The recent effort to bring back the celebration of the old liturgical calendar has suspicious similarities to a revival of the nature religions, natural theology, a cyclical interpretation of life, and the resurgence of the religions of fortune and fertility.  One does penance in Advent, when winter sets in, and then one rejoices at Easter, when the flowers reappear in the spring.  It is all quite natural, but this fascination with liturgical seasons sometimes seems not much more than a revival of Canaanitism.  The primary emphasis of any Reformed liturgical calendar should be the weekly observance of the Lord’s Day.[3]

 Moreover, the observance of these seasons gives the impression that we are somehow reliving all these events in redemptive history.  It is as if we are spending four weeks waiting for Jesus to be born – when he was already born 2000 years ago.  Or, with Lent, it seems that we are spending forty days preparing ourselves for the crucifixion on Good Friday.  These events have happened and it is one thing to commemorate them, it is quite another to spend several weeks almost pretending we are waiting for them.

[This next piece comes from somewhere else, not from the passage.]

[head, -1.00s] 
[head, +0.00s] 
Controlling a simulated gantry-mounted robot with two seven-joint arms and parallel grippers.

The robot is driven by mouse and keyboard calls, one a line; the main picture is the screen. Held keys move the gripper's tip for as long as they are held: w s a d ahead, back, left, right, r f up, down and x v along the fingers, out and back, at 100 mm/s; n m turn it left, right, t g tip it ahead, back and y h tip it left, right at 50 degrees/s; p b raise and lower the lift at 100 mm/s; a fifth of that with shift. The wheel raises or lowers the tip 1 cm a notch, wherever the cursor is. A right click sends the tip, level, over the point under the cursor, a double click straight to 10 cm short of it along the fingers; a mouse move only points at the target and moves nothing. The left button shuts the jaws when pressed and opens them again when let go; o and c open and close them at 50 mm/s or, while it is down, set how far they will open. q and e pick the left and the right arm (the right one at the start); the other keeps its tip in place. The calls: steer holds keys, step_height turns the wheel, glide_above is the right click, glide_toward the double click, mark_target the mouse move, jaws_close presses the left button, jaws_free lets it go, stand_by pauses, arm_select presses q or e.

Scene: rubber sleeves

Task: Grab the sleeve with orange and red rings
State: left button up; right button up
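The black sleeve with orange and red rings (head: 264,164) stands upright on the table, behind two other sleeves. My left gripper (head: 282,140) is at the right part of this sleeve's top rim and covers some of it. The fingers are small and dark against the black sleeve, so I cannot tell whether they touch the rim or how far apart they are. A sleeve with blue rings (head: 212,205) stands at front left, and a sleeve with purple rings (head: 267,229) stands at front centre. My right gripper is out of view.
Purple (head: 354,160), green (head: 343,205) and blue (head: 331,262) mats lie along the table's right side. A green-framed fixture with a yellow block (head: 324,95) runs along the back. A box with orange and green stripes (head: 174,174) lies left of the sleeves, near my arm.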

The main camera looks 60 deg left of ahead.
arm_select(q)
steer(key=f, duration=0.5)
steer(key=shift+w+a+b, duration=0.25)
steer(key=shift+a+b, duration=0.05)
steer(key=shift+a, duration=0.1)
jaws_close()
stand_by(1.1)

Related to this are the practices which usually accompany these seasons and especially Lent.  I am thinking especially of the practice of fasting for Lent.  This is done not only by Roman Catholics, but also by Lutherans and growing numbers of evangelical Christians.  Now there is definitely much to commend fasting from a biblical perspective.[4]  The problem is not with fasting as such.  The problem is connecting fasting to a man-made liturgical season.  Biblical fasting is voluntary and secret.  Lenten fasting is sometimes mandated (as with the Roman Catholic Church) and sometimes merely encouraged.  But it is always with the idea that this fasting is a preparation for observing Christ’s suffering – something he has already endured in our place.  By adopting the practice of observing Lent in our churches, we could be giving the impression that the practices associated with Lent are commended for our use as well.   

There is also another objection – one to which I have alluded several times already.  We have agreed to go each year through the 52 Lord’s Days of the Heidelberg Catechism.  As we do that, we are already covering the important events of redemptive history.  If we follow the season of Advent, we spend one Sunday on Lord’s Day 14, one Christmas sermon, plus four more Advent sermons.  Each year, believers in such a church would hear six sermons on Christ’s incarnation.  The situation is similar with Christ’s suffering:  two Lord’s Days (15 and 16) on his suffering, plus a Good Friday sermon, and then six Sundays of Lenten preaching.  Is it necessary or helpful to dedicate this much of the preaching schedule to these topics?  Moreover, if a preacher wishes to follow the model of serial expository preaching, these seasons of Lent and Advent are not going to allow him to make much progress through a book.  After all, 10 of 52 Sundays are dealing with Christ’s incarnation and suffering.

All things considered, a good case can be made for observing the days of commemoration.  But seasons of Lent and Advent are better left to the side.  I will certainly respect the liberty of the church or the colleague who follows this, but it should also work the other way around.  If a minister is not comfortable with the practice, no church ought to force him.  When it comes to Lent and Advent, Kuyper was right:  there should be no prescription.  As the Belgic Confession puts it in article 32, let us be careful about having “laws introduced into the worship of God which bind and compel the consciences in any way.”            


[1] Elsie Anne McKee, “Reformed Worship in the Sixteenth Century,” 17-18.

[2] Kuyper, Our Worship, 180.

[3] Old, Worship Reformed According to Scripture, 164.

[4] See my article “The Value of Fasting,” in Clarion 45.13 (June 28, 1996), 300.